Lake Trasimeno (Lago Trasimeno), Italy

Lake Trasimeno /Lago Trasimeno, also referred to as Trasimene or Thrasimene in English, is the largest lake on the Italian peninsula south of the Po River with a surface area of 128 km2, slightly less than Lake Como. No major river flows directly into or out of Lake Trasimeno and the water level fluctuates significantly according to rainfall levels and the seasonal demands from the towns, villages and farms near the shore.

Trasimeno is shallow, muddy, rich in fish, including pike, carp, and tench. It is 4 m deep on average. Lake Trasimeno is an endorheic body of water; it is an impounded lake that receives water but has no outlet. Other endorheic bodies of water include the Caspian Sea, Aral Sea, Utah’s Great Salt Lake, and the Dead Sea. Evaporation can lead to a build up of minerals in the water, resulting in a saline conditions, making these lakes sensitive to pressures from pollution. The shallow waters meant that malarial mosquitoes prospered. To combat malaria, some mosquito larvae-eating fish were imported from USA during the 1950s. These fish are widely scattered, and some live in the lakes near Trasimeno. Although billions of larvae are eaten, there are still many mosquitoes and other insects. Trasimeno water quality is still very good, as a misuration of Italia Nostra showed in 2005. The lack of large farms in the area and a small population means a low pollution level. A proposal to drain the lake to solve the problems of malaria and depth changes was rejected. At the end of the 19th century, the level changes were solved by building a channel near San Feliciano. This also lessened the malaria problem.

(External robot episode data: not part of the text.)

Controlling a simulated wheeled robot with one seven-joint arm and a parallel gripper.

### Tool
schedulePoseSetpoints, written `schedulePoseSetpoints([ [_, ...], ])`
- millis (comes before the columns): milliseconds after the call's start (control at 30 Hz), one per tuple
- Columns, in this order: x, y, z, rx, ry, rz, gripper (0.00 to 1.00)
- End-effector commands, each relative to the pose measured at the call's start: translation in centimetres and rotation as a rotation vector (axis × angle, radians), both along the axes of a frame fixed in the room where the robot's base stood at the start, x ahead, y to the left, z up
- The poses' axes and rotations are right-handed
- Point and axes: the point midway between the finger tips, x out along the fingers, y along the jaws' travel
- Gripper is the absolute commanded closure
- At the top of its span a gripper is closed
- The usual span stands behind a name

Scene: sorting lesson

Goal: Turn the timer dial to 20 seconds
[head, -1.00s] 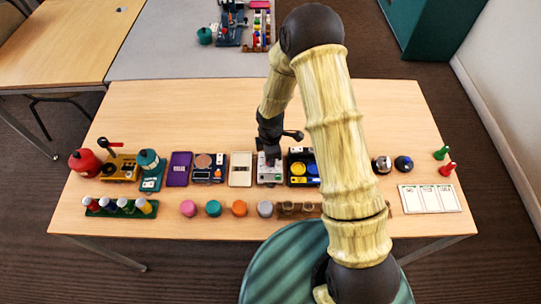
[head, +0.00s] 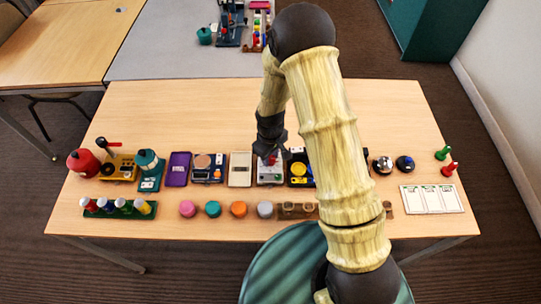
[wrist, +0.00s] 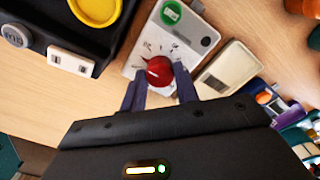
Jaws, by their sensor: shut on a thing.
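The timer is a light grey box (head: 264,180) in the middle of the table's row of devices. It also shows in the wrist view (wrist: 197,38), with a round green button (wrist: 171,12) at one end. Its red dial (wrist: 159,71) has a small white mark on its left side in that view. Dark scale marks lie around the dial, but I cannot read the numbers. My gripper (wrist: 159,81) is shut on the red dial, one finger on each side. In the head view my gripper (head: 269,154) is over the timer and partly hides the dial.
A dark box with yellow and blue discs (head: 300,170) stands close on the timer's right. A cream box (head: 240,170) stands close on its left. Coloured pucks (head: 213,209) and a wooden holder (head: 290,211) lie in front. The table behind the row is largely clear.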

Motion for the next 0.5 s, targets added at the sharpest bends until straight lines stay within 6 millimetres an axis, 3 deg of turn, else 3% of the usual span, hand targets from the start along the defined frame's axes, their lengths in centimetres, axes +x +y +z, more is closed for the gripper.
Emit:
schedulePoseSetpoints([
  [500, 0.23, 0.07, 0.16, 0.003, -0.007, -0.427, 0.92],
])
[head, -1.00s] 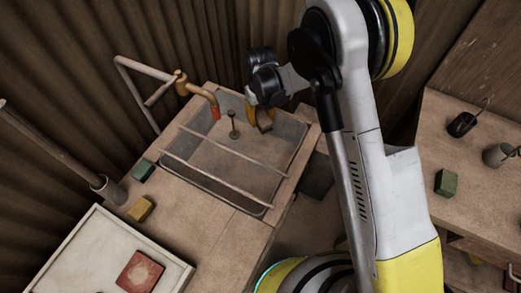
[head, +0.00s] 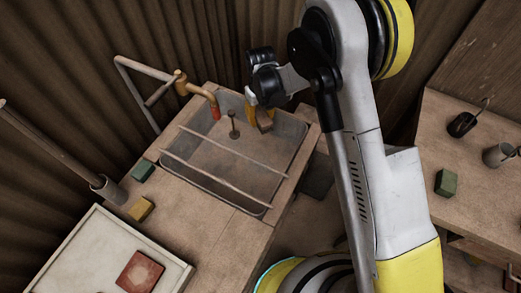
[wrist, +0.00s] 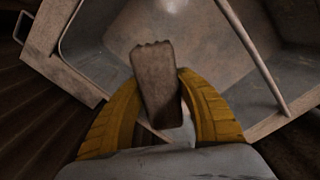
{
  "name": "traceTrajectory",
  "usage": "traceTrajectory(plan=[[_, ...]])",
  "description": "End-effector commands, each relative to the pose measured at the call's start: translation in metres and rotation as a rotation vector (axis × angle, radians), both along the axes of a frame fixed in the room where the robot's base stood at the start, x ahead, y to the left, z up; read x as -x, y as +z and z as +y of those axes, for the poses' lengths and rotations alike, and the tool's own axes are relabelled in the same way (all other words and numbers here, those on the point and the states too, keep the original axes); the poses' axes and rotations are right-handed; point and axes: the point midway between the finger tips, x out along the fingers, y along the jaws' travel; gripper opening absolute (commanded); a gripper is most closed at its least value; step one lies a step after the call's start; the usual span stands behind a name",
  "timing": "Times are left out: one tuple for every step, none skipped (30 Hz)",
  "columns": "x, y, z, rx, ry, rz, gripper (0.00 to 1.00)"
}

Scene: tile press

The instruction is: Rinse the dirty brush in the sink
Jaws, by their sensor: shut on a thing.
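My gripper (head: 262,121) hangs over the far right part of the sink (head: 288,140). Its yellow fingers are shut on the brush (wrist: 157,85), a brown, blocky piece with a jagged far end in the wrist view. In the head view the brush (head: 265,125) is small and partly hidden by the fingers; I cannot make out its bristles or how dirty it is. The tap (head: 205,93), a brass spout with a red tip, stands at the sink's far left edge, left of my gripper. No water stream is clearly visible.
Two thin rods (head: 232,148) cross the sink. A thin upright post (head: 234,126) stands in it. Green (head: 142,171) and yellow (head: 141,208) blocks lie on the counter left. A white tray (head: 90,240) holds a red tile (head: 140,271). Right table carries cups (head: 497,155) and a green block (head: 446,183).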

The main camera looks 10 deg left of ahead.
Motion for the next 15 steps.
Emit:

The inhabitants of the communes around Trasimeno and the Umbrian people have successfully protected their lake, whose waters are fit for swimming and whose valleys and islands are intact environments. In 1995 a natural park was established over the entire surface and the shores. A 50 km bicycle path was opened in 2003 around the lake that allows tourists to explore it. There are also cross-country paths, especially over the hills on the eastern side.

Half of Trasimeno is surrounded by hills, rich in olives that are an important agricultural resource. On the western shore, near Tuscany, there are vineyards, and fruit and vegetables are grown. The hills are much lower and the climate is warmer. Monte Subasio near Assisi, about 70 km to the east, and Monte Amiata, about 70 km to the west, can be seen. The vegetation includes pines, willows and poplars around the shores, many over 30 m tall. The main towns are Passignano sul Trasimeno, Tuoro, Monte del Lago, Torricella, S.Feliciano, S.Arcangelo, Castiglione del Lago, and Borghetto. Castiglione del Lago has the longest shore, being on the only significant peninsula of the lake. This may have been an island that was joined to the shore by the Romans. Surrounding the lake are old small towns, and isolated castles, like Zocco castle and a tower near Passignano. Monte del Lago was originally built to control the road from Trasimeno to Perugia.